Namah Mother’s Day namah. It is now an ‘auspicious’ day in the Bengali Hindu calendar.
This Mother’s Day, a Bengali woman, who was then in Delhi, was heartbroken that she was not able to be present at the head-shaving ceremony of her granddaughter. The ceremony was taking place at a temple in Digha, the popular seaside town in East Midnapore, and by late morning the family was on its way there from Kanthi, where it lived, on a day it had been advised would be most auspicious, as it was the day for mothers.
We still do not know what is more important on Mother’s Day — mothers or the buying and the receiving of gifts. But we do know that together they form an idea powerful enough to have travelled across continents, cultures and communities. And now, it has been indigenised as a sacred ritual in a small coastal town that is barely known outside Bengal.
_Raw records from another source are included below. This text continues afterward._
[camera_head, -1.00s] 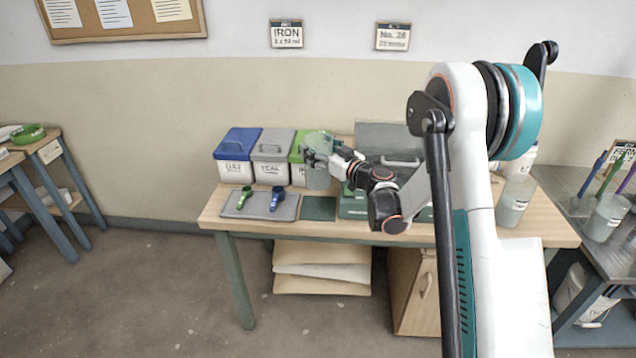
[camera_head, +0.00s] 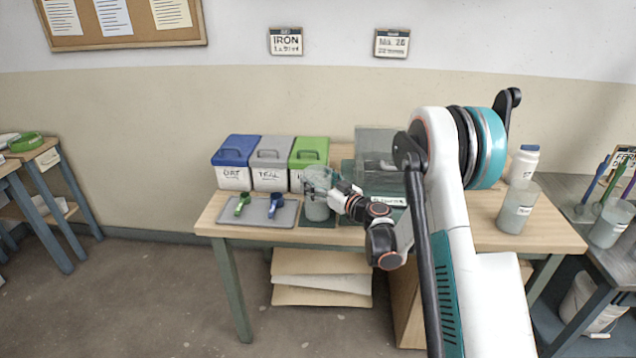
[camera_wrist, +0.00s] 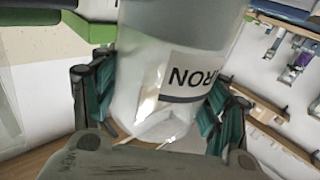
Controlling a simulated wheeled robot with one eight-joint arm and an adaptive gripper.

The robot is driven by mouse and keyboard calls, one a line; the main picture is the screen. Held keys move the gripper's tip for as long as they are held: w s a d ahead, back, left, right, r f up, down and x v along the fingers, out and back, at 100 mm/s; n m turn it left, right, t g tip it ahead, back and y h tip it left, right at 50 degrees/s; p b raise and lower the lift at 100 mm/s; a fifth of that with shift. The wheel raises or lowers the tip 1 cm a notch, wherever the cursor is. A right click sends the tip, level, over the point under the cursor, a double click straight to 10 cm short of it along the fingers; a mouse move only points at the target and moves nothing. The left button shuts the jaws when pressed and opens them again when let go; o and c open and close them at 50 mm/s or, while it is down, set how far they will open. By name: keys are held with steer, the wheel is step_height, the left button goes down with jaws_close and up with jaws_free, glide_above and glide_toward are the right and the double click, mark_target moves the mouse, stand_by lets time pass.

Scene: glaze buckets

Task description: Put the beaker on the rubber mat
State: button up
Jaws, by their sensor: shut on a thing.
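My gripper (camera_head: 332,196) comes from the right and is shut on the beaker. In the wrist view the teal finger pads of my gripper (camera_wrist: 160,105) sit either side of the beaker (camera_wrist: 140,75), whose label shows upside down. My gripper hides part of the mat.
Three lidded bins, blue (camera_head: 236,160), grey (camera_head: 271,160) and green (camera_head: 308,155), stand behind. A grey tray (camera_head: 225,215) with a green and a blue scoop lies left. A clear box (camera_head: 375,150) stands behind right. Another beaker (camera_head: 517,208) and a white bottle (camera_head: 524,165) stand further right.

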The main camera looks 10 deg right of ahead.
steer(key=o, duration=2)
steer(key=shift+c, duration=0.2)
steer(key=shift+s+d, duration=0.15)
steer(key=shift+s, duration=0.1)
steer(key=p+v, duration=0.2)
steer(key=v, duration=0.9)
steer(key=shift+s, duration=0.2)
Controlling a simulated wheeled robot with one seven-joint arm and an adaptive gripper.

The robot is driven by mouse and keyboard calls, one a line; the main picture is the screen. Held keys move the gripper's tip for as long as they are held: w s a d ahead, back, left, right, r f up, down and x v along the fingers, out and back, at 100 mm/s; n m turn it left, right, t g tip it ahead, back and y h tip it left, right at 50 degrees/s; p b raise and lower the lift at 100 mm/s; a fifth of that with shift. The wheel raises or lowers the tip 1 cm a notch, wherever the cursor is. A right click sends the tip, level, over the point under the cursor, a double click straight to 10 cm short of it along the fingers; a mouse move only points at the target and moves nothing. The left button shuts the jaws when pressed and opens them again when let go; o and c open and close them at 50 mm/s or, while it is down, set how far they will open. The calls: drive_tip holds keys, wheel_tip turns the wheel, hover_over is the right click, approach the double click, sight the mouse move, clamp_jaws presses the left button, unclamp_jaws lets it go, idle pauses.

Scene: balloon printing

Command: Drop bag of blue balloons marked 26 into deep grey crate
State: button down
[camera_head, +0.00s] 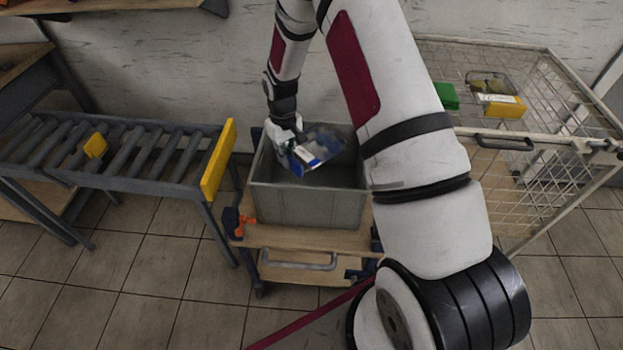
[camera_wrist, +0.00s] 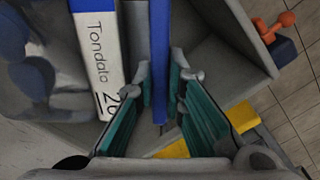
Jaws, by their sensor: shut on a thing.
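The bag of blue balloons (camera_head: 318,147) hangs in my gripper (camera_head: 292,148), over the opening of the deep grey crate (camera_head: 308,207). In the wrist view the clear bag (camera_wrist: 38,75) shows blue balloons at the left and a white label with "Tondato" and "26", partly cut off. My gripper (camera_wrist: 166,95) is shut on the bag's blue edge, which stands between the teal finger pads. The crate's grey wall (camera_wrist: 240,35) is beside the bag in the wrist view. The crate's right side is hidden behind my arm.
The crate stands on a wooden cart (camera_head: 290,238) with a blue and orange fitting (camera_wrist: 287,27). A roller conveyor (camera_head: 130,155) with a yellow end plate (camera_head: 218,160) is at the left. A wire mesh cage (camera_head: 540,110) holding a green item and yellow box is at the right.

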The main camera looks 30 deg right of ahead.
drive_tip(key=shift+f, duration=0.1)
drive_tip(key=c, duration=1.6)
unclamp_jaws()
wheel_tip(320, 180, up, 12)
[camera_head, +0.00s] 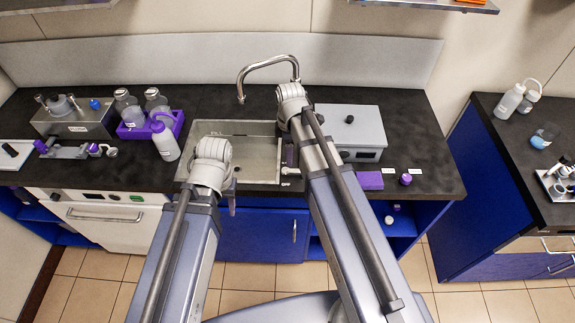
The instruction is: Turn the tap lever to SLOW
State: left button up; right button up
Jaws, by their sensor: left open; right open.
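The curved metal tap (268,62) rises behind the sink (240,128), its spout end hanging over the back of the basin. I cannot make out its lever or any SLOW mark; the tap's base is hidden behind my right arm. My left gripper (232,201) is at the sink's front edge, mostly hidden by its arm. It is open, with nothing seen in it. My right gripper (290,158) is at the sink's right side, partly hidden by its arm. It is open, apart from the tap's spout, with nothing seen in it.
A white wash bottle (165,138) and a purple bottle rack (150,127) stand to the left. A purple block (369,181) lies near the front edge.

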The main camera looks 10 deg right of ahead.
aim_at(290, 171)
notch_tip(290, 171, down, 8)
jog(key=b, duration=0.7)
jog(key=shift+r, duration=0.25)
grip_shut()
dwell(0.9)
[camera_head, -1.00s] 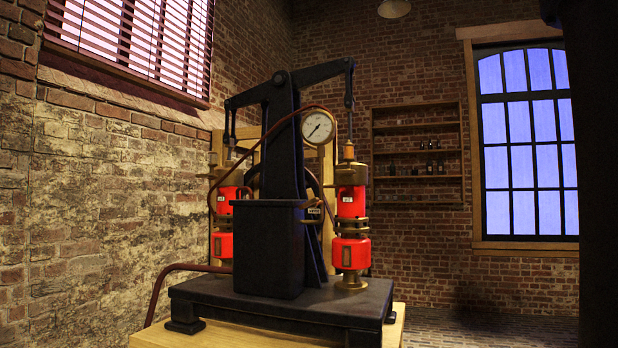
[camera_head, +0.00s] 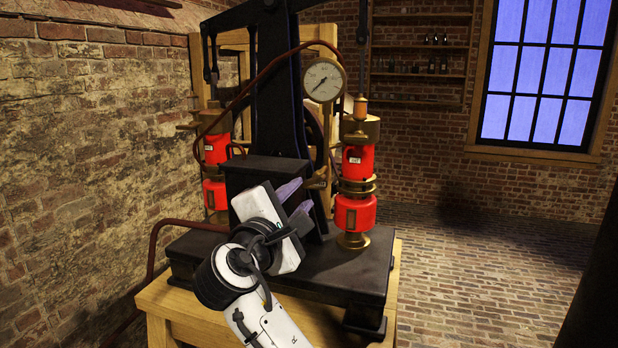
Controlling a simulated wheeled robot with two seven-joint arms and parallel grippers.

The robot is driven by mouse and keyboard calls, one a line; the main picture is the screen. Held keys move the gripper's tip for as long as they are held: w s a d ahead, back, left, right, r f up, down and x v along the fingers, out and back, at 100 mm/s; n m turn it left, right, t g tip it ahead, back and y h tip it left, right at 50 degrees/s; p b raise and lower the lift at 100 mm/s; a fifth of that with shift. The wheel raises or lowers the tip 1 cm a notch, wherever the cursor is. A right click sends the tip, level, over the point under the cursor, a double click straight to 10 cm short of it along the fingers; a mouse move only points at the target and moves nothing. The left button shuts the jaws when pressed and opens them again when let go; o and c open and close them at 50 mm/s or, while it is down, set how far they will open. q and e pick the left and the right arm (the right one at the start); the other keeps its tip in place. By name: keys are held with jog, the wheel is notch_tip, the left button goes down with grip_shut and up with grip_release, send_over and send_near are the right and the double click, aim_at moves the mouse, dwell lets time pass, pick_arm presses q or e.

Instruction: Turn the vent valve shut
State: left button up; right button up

At this point, the cliché about the path of globalisation and consumerism becomes inevitable. They come, as we know, holding hands, mostly from the English-speaking world, on a one-way ticket, and enter the most intimate spaces in our lives, as vocabulary, practice and product. This has been going on for so long now, but their contemporary manifestations have not only entered our lives but also our intestines, not only as bread-based delicacies. How can I not accept the fact that Bengalis now have ‘rice’, ‘chicken’, ‘breakfast’, ‘lunch’ and ‘dinner’, only in English, every day, even as I mourn the passing of shojne danta into moringa and calculate the differential between their prices?
But the transformation of Mother’s Day still seems stunning, because it is transformation of the profane into the sacred. This is not an everyday thing. “Man becomes aware of the sacred because it manifests itself, shows itself, as something wholly different [from] the profane,” says Mircea Eliade, the Romanian philosopher, who had studied in Calcutta for a few years and wrote on the notions of the sacred and the profane. The sacred is a power that has a transformative effect on the life of the human subject. It is separate from the profane, the common, as it keeps us in touch with the idea of a higher reality, fulfilling our deepest hopes and desires.
The profane transforms into the sacred when it enters the core of our being. That is exactly what happened on Mother’s Day, when the family went to Digha. The idea of the day has assumed such a universality in the land of mother goddesses, thanks to its global reach, that to unsuspecting minds here it has manifested itself with all its force as sacred. The sacred can inspire trust, as well as terror. The little girl, dressed in a dancing frock, was made to sacrifice her hair on that day. She looked joyous.
The sacred can be turned into the profane, too, and demolished. For example, the idea of a nation, its Constitution, a place of worship, an entire country. Blown to smithereens. You can do anything. It all depends on whether the forces of globalisation and commerce are backing you. But this is an unpleasant matter and entirely irrelevant.
I remain greatly inspired by the apotheosis of Mother’s Day. I understand it as a new dimension of the religion I was born into and propose the following, subject to the approval of the family priest:
On International Father’s Day, I shall perform the grihapravesh of my 14th-floor apartment.
On International Brother’s Day, I shall book my new three-door refrigerator.
On International Nephew’s Day, I shall book myself a spa.
On International Falafel Day, I shall go vegetarian.
On International Handwash Day, I shall get nail extensions.
I am waiting to see what happens on Halloween.